Les thèses et antithèses que Kant met ici aux prises font songer au combat qui est décrit dans les Nuées d’Aristophane, combat où Socrate met aux prises le juste et l’injuste[1]. Pourtant l’analogie n’existe que dans la forme, elle ne s’étend pas au contenu, quelles que puissent être à ce sujet les protestations de certaines gens : je veux dire ceux qui prétendent que ces questions, les plus spéculatives de toute la philosophie théorétique, ont une influence sur la moralité, et qui se figurent de bonne foi que la thèse correspond au juste, l’antithèse à l’injuste. Je ne veux tenir aucun compte de ces petits esprits, bornés et faux ; il y a là une complaisance que je n’aurai point ; c’est la vérité, ce n’est pas eux que je veux respecter. En conséquence, voici ce que je vais démontrer : les arguments employés par Kant pour la démonstration de chaque thèse, ne sont que des sophismes ; au contraire les arguments employés à la démonstration des antithèses, sont introduits le plus loyalement, le plus correctement du monde et ils sont tirés de raisons objectives. — Dans le cours de cette critique, je suppose que le lecteur a toujours présentes à l’esprit les antinomies kantiennes.

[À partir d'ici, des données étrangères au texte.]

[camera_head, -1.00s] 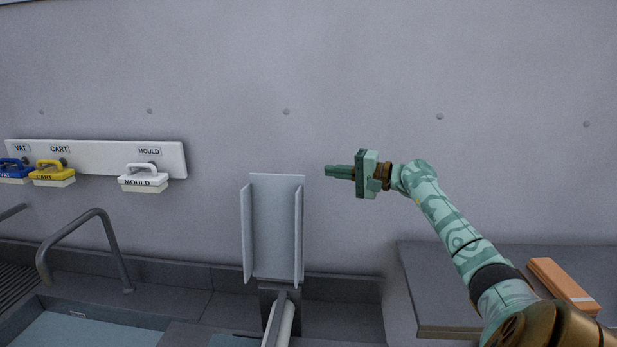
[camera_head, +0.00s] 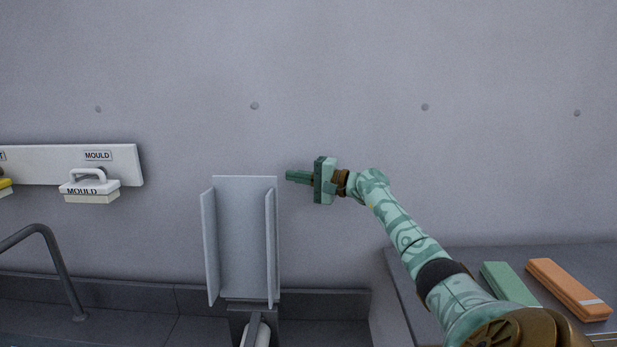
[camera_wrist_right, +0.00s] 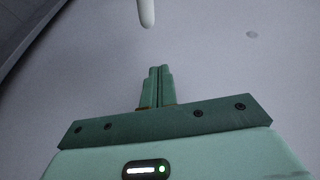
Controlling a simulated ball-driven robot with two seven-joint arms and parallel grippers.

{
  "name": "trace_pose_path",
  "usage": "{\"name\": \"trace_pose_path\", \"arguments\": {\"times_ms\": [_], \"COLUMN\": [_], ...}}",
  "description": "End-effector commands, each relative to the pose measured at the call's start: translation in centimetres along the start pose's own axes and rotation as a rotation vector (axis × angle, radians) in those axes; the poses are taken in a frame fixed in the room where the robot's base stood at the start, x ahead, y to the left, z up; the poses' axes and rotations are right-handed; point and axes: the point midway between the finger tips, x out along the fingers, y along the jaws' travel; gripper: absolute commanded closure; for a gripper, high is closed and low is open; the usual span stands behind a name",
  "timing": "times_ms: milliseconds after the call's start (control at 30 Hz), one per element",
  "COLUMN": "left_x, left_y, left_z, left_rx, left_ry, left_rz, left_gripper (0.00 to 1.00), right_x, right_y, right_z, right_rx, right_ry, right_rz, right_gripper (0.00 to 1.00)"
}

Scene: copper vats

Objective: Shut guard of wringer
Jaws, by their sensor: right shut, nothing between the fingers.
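The wringer's guard (camera_head: 243,240) is a pale grey panel with two side flanges. It stands upright, raised, above the wringer's roller (camera_head: 262,335), which shows only in part at the bottom edge. My right gripper (camera_head: 290,176) is shut and empty, pointing left, just right of the guard's top edge and apart from it in the picture. In the right wrist view the shut fingers (camera_wrist_right: 157,85) point at a white rounded end (camera_wrist_right: 146,14), perhaps an edge of the guard. My left gripper is not in view.
A white rack (camera_head: 40,165) on the wall holds a white MOULD brush (camera_head: 89,188). A bent grey pipe (camera_head: 58,265) stands at lower left. At right, a grey counter (camera_head: 400,275) bears a green block (camera_head: 508,283) and an orange block (camera_head: 566,288).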

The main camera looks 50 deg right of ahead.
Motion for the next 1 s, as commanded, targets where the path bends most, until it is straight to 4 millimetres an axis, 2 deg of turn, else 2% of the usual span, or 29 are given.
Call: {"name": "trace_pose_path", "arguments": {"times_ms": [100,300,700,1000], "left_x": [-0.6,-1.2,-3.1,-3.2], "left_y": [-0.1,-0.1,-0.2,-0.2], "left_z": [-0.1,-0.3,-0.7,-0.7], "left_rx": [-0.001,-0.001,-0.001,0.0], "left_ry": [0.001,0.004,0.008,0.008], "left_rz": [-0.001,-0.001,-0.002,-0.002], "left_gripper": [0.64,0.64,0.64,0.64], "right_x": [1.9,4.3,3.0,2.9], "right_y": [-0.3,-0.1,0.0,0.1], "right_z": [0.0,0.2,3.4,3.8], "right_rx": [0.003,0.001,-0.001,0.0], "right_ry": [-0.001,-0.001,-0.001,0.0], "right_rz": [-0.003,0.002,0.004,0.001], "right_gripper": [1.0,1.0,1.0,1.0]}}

Supposons pour un instant que, dans la première antinomie, la preuve de la thèse soit juste ; dans ce cas elle prouverait beaucoup trop ; en effet, elle s’appliquerait non seulement aux changements qui existent dans le temps, mais encore au temps lui-même, ce qui tendrait à prouver l’absurdité suivante : le temps lui-même doit avoir eu un commencement. D’ailleurs, voici en quoi consiste le sophisme : au début Kant avait purement et simplement examiné la cas où la série des états n’aurait point de commencement ; mais, quittant subitement cette simple hypothèse, il se met à raisonner sur le cas où la série des états n’aurait non plus aucune fin, serait infinie ; alors il démontre ce que personne ne met en doute, à savoir qu’une telle hypothèse est en contradiction avec l’idée d’un tout achevé et que cependant tout instant présent peut être considéré comme la fin du passé. Nous objecterons à Kant que l’on peut toujours concevoir la fin d’une série qui n’a point de commencement, qu’il n’y a là rien de contradictoire ; la réciproque d’ailleurs est vraie ; l’on peut concevoir le commencement d’une série qui n’a

  1. Δίκαϊος λογος, αδικος λογος.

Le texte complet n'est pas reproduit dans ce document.